- DO THIS -
Copy exactly, leaving out every image, the lines from the one with "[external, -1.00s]" through the one with "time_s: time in", inclusive.

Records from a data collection
§

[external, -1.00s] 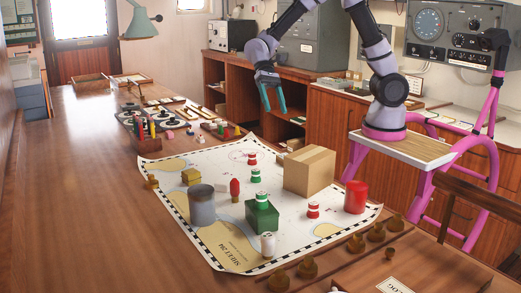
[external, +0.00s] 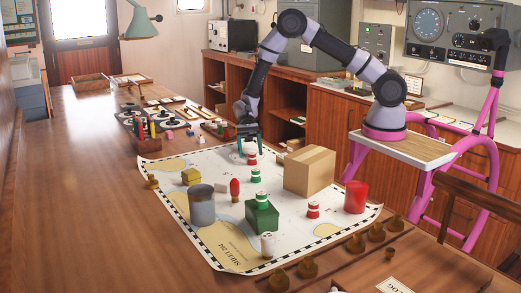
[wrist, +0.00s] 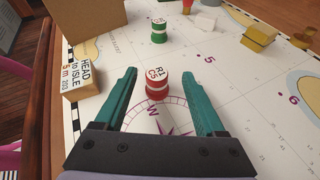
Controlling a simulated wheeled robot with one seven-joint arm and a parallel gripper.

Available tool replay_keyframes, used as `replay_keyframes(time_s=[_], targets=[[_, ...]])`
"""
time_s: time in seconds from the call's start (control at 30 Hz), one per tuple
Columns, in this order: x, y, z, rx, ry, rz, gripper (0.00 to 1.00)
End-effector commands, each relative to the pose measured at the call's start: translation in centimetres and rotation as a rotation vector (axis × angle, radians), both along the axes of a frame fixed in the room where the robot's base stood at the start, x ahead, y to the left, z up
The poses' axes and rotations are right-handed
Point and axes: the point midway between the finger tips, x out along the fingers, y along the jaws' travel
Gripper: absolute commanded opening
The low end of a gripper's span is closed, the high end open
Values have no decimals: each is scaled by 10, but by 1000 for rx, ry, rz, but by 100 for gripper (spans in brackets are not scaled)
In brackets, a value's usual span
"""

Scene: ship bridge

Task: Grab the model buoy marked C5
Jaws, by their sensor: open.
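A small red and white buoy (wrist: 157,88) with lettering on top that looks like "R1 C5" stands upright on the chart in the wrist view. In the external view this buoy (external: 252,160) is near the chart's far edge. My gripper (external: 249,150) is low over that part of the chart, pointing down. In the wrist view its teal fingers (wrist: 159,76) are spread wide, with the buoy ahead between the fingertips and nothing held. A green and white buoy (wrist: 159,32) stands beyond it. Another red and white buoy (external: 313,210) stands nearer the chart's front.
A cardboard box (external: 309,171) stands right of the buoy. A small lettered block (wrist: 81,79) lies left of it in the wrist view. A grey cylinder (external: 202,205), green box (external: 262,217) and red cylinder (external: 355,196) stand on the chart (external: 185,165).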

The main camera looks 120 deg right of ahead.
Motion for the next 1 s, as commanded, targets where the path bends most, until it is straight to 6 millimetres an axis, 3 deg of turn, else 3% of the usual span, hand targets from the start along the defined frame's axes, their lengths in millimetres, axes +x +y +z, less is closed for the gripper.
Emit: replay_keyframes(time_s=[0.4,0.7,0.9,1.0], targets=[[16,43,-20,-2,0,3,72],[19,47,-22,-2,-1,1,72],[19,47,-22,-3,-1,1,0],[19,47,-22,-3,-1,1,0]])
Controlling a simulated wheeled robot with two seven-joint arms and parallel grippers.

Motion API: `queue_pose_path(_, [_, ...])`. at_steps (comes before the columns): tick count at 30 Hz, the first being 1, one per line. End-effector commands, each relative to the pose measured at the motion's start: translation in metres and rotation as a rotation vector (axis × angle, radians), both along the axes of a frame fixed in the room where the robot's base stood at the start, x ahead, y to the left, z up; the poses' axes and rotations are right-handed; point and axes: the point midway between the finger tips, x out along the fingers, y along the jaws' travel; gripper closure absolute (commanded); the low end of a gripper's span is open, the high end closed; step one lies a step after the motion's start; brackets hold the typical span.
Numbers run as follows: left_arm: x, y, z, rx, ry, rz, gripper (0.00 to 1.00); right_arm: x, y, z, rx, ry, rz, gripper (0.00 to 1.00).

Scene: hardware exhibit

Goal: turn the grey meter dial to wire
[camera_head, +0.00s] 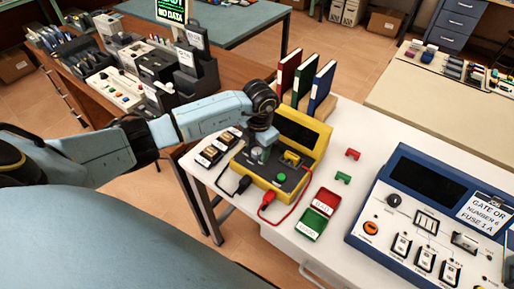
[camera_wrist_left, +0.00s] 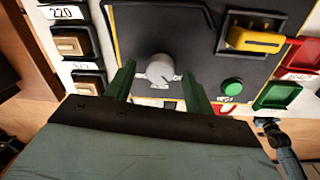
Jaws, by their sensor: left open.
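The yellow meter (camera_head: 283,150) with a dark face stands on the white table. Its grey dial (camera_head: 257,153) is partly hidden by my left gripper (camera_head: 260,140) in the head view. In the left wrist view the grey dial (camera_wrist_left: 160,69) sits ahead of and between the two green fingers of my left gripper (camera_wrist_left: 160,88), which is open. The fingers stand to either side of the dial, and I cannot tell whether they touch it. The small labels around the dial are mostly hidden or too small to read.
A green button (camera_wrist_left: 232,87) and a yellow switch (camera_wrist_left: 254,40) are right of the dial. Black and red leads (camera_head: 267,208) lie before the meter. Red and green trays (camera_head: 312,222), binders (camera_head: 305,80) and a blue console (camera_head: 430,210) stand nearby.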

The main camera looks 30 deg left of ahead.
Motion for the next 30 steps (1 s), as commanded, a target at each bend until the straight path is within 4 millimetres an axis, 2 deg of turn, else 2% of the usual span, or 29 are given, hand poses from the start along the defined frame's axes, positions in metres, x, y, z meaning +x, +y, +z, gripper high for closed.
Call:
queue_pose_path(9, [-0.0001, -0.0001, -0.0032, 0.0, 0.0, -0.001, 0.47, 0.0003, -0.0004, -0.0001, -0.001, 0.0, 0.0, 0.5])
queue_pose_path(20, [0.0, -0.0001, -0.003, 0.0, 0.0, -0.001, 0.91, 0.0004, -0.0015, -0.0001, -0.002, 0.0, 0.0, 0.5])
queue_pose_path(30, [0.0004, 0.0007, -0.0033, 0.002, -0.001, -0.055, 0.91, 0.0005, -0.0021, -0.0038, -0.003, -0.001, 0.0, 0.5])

§

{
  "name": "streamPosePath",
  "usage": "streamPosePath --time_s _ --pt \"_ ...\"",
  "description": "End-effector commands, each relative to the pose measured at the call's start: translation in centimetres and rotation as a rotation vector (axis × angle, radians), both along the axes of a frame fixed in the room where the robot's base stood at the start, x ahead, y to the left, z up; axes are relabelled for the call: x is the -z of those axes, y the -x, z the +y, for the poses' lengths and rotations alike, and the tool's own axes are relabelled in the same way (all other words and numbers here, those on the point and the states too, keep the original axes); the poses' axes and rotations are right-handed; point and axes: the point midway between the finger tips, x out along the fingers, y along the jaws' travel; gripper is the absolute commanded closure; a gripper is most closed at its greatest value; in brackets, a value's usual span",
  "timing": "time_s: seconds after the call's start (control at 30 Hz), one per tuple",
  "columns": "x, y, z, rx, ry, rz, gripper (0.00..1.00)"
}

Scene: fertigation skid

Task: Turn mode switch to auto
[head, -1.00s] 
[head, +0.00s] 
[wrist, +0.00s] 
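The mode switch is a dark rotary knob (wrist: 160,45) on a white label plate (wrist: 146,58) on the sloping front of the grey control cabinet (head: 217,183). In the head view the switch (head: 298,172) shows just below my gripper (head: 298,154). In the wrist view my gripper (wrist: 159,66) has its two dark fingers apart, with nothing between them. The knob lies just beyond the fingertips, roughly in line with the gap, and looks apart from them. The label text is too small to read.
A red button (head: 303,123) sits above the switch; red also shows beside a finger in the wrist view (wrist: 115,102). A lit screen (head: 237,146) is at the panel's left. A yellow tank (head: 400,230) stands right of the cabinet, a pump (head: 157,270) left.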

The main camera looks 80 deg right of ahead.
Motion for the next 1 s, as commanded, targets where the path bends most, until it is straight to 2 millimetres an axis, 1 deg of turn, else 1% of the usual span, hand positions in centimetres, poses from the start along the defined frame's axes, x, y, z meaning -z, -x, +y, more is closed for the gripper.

§

- RESPONSE TO THIS TASK -
[external, -1.00s] 
[external, +0.00s] 
[wrist, +0.00s] 
Controlling a simulated wheeled robot with one seven-joint arm and a parallel gripper.

Available tool replay_keyframes, used as `replay_keyframes(time_s=[_], targets=[[_, ...]])`
"""
time_s: time in seconds from the call's start (control at 30 Hz), one per tuple

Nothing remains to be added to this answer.